The factors to assess whether an agreement causes or potentially causes a significant anti-competitive effect in the market are broad. These factors include, but are not limited to, the following:

  • market share of the parties to the agreement;
  • barriers to entry, market expansion;
  • limitations on research, development, and technological innovations;
  • limitations on technological capabilities.

Such move away from the current market share assessment towards an effect-based assessment leaves more discretion in the hands of the National Competition Commission in handling anti-competitive agreement cases.

Another key change with regards to the regulation of anti-competitive agreements includes the introduction of a leniency program. Accordingly, a company that has engaged in an anti-competitive agreement may be entitled to leniency (i.e., exemption or reduction of penalties) if the company voluntarily reports their participation to the competent authority prior to the authority's decision to investigate. This is made available to only the first three successful applicants. The establishment of a leniency program is in line with international practices and will hopefully encourage more reporting of anti-competitive agreements.

3. Introduction of "Significant Market Power" criteria for determining market-dominant position

In addition to the 30% market share threshold, the New Law introduces the new concept of "significant market power" to determine whether a company is in a market-dominant position. Factors to determine the significant market power of a company include, but are not limited to, the following:

  • the capability of accessing and controlling the consumption/supply market;
  • the size and financial capacity of the company;
  • the advantages to technology or infrastructure;
  • the company's rights, ownerships, use of intellectual properties.

As mentioned, the market share threshold continues to serve as the primary test to determine whether a company holds a market-dominant position in the relevant market. As compared to international standards, this 30% market share threshold remains relatively low.

4. Changes to the approach on economic concentrations

The New Law now prohibits all economic concentrations which have or may have a "significant anti-competitive effect" in the market. This is a move away from the former approach based solely on the combined market shares of the participating enterprises. The shift in focus towards an economic concertation's anti-competitive effects is in line with anti-trust laws in other major jurisdictions.
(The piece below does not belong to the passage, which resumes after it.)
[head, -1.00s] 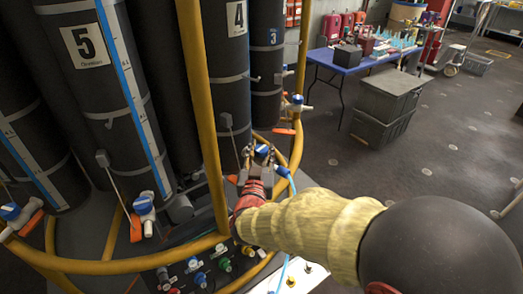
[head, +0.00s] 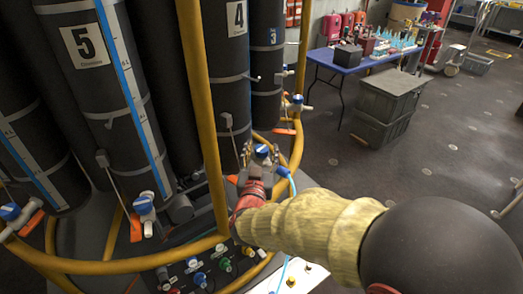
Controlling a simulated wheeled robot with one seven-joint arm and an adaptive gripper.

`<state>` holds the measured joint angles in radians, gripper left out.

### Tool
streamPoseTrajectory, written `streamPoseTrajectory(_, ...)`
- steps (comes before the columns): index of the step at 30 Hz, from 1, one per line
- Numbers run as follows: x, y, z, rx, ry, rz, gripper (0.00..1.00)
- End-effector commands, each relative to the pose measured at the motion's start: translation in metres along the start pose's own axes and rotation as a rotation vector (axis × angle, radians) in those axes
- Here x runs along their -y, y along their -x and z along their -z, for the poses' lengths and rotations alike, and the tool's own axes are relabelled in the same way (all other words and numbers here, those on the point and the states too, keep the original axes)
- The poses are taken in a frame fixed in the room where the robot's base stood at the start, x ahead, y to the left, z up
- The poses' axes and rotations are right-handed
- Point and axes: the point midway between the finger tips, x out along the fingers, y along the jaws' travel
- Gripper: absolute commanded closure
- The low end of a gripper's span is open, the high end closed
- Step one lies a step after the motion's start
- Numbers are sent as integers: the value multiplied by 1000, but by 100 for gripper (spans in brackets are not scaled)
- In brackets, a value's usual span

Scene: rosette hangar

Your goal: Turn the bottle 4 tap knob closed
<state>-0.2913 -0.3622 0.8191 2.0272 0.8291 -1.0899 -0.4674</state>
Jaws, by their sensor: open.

Regarding the notification threshold for merger notifications, the New Law provides for more concrete standards based on:

  • either participating enterprises' total assets in the Vietnamese market;
  • either participating enterprises' revenues in the Vietnamese market;
  • the total value of the transaction; and/or
  • the participating enterprises combined market share in the relevant market.

The New Law currently does not provide clarifications as to the actual monetary value or market share percentage which would trigger these notification thresholds. It is in the discretion of the Vietnamese Government to provide further guidance.

In addition to this change in approach for prohibited economic concentrations and notification thresholds, the New Law also removed regulations on exemption for prohibited economic concentrations. Moving forward, entities engaging in a merger, consolidation, acquisition, or joint venture will no longer be able to seek exemption if such contemplated transaction is prohibited under the New Law.

5. Restructuring of the regulatory bodies

Under the New Law, the Ministry of Industry and Trade ("MOIT") will remain responsible for the administration of competition law. The previous regulatory bodies, Vietnam Competition Authority ("VCA") and the Vietnam Competition Council ("VCC") are consolidated into a new regulatory body, the National Competition Commission ("NCC"). The NCC will be tasked with assisting the MOIT in the administration of competition, organize investigations, handle competition cases, reviewing exemption requests and economic concentrations.

6. Publication of the National Competition Commission's Decisions

Moving forward, the main decisions rendered by the NCC in relation to a competition case (e.g., decision on grant of exemption, decision on handling a competition case), after taking effect, will be published on the NCC's website for a period of 90 days. Information regarded as State secret and business secret in such decisions will be redacted before publication.

It remains unclear whether those prior decisions will have any precedential value on future cases. Of course, such publications may serve as a good indicator of the approach that the NCC may take with regards to future cases.